Le déserteur est un rebelle, le mutin est déjà un révolté. A. Camus
définit ainsi l’homme révolté : « un
homme [qui] dit non » (Camus, 1965). Mais il ajoute : « le mouvement de révolte s’appuie en
même temps sur le refus catégorique d’une intrusion jugée intolérable et sur la
certitude confuse d’un bon droit (…). La révolte ne va pas sans le sentiment
d’avoir soi-même, en quelque façon et quelque part, raison. »
Dans le passage de la rébellion à la révolte, l’on observe déjà
deux modes profondément différents de la désobéissance : le premier est le
simple refus d’obéir, alors que le second suppose non seulement la
désobéissance aux ordres reçus mais aussi l’obéissance à un impératif que le
sujet trouve en lui-même. Le rebelle désobéit parce qu’il ne sait pas obéir. La
désobéissance du révolté s’appuie sur des raisons.
La désobéissance nue et sans raison tourne
court et se transforme souvent en une nouvelle forme de soumission. Spinoza évoque
« ces
enfants ou ces adolescents » qui « ne peuvent supporter d’une âme égale
les reproches de leurs parents se réfugient dans la vie militaire, choisissent
les inconvénients de la guerre et le despotisme d’un tyran, plutôt que les
avantages du foyer et les sermons paternels, et subissent avec docilité quelque
fardeau que ce soit, pourvu qu'ils se vengent de leurs parents »
(Spinoza, 2005).
L’anarchisme
Le refus de l’obéissance érigé en programme politique
s’appelle anarchisme. « Ni Dieu, ni
maître ! » : le titre du journal fondé par Blanqui en 1880
est éloquent : il s’agit de n’obéir ni à un pouvoir transcendant ni aux
pouvoirs humains. La désobéissance est la règle. Dans l’esprit des
théoriciens de l’anarchisme, elle ne signifie pas la revendication du chaos :
« l’ordre moins le pouvoir »,
telle est la formule qui résume l’idéal anarchiste. Un ordre spontané qui naît
de la liberté de chacun des individus composant la communauté. Comme dans
l’abbaye de Thélème, cette utopie inventée par Rabelais, chacun fait ce qu’il
veut et donc pas à obéir : « Toute
leur vie était régie non par des lois mais par leur volonté et leur libre
arbitre. Ils sortaient du lit quand bon leur semblait, buvaient, mangeaient, dormaient
quand le désir leur en venait. » (Rabelais, 1973) Les « gens
libres, bien nés, bien éduqués » ne peuvent supporter le joug de la
servitude et doivent chercher à s’en défaire.

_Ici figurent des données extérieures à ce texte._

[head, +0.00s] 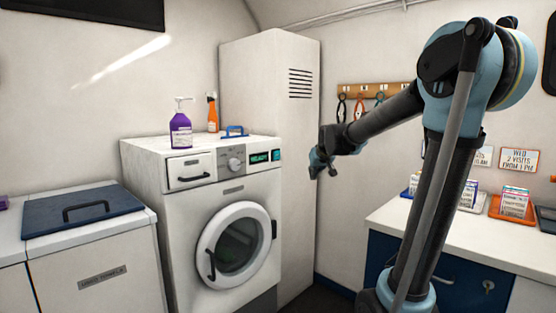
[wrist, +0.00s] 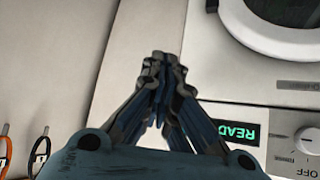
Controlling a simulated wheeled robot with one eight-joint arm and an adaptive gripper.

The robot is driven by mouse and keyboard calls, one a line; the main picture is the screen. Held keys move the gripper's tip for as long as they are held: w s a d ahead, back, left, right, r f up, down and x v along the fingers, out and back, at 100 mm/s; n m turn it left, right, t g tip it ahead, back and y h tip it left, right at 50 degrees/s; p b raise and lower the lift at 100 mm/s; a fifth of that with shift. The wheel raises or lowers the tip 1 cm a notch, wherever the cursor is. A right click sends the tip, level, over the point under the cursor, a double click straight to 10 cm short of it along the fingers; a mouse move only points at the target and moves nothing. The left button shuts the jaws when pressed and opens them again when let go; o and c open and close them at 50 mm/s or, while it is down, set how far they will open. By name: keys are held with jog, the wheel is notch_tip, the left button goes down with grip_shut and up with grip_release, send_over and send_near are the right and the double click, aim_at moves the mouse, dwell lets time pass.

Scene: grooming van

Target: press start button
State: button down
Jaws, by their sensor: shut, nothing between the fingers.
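The washing machine (head: 180,240) stands at the middle left in the head view. On its control panel are a grey knob (head: 235,163), a lit display reading READY (head: 259,157) and a small teal square (head: 276,155) at the right end, which looks like the start button. My gripper (head: 314,172) is shut and empty, to the right of the panel in the head view. In the wrist view the closed fingers (wrist: 160,62) lie over the machine's edge. There the display (wrist: 240,132) and knob (wrist: 305,138) show at right; the button is not visible, apparently hidden behind my gripper.
A purple pump bottle (head: 181,130), an orange bottle (head: 212,112) and a blue-handled item (head: 235,131) stand on the machine. A tall white cabinet (head: 268,85) is behind it. A counter (head: 400,224) is at right. The round door (head: 238,243) is shut.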

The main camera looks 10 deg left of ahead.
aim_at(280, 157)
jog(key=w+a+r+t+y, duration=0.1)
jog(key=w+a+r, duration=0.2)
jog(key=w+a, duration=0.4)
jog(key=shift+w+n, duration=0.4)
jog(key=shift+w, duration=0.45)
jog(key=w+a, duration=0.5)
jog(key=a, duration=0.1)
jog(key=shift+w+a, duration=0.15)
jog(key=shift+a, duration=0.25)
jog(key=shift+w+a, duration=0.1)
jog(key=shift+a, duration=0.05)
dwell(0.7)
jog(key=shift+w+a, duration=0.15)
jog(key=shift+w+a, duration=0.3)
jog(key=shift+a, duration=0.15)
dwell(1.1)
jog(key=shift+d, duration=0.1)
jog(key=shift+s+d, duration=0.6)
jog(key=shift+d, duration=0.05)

Face à la servitude, la désobéissance est donc
une vertu. La figure emblématique de l’anarchisme, c’est l’insoumis. Et passant
du refus à l’action, l’insoumission devient insurrection. Désobéir à l’ordre
militaire, refuser la guerre, c’est glorifier le déserteur, le
mutin qui défile crosse en l’air, comme les « braves
pioupious du 17e » qui refusèrent, en 1907, de tirer sur
les vignerons languedociens révoltés, ou les marins du cuirassier Potemkine en
1905. Désobéir, c’est aussi refuser la discipline du travail et la grève
générale est le mythe fondateur de l’anarcho-syndicalisme.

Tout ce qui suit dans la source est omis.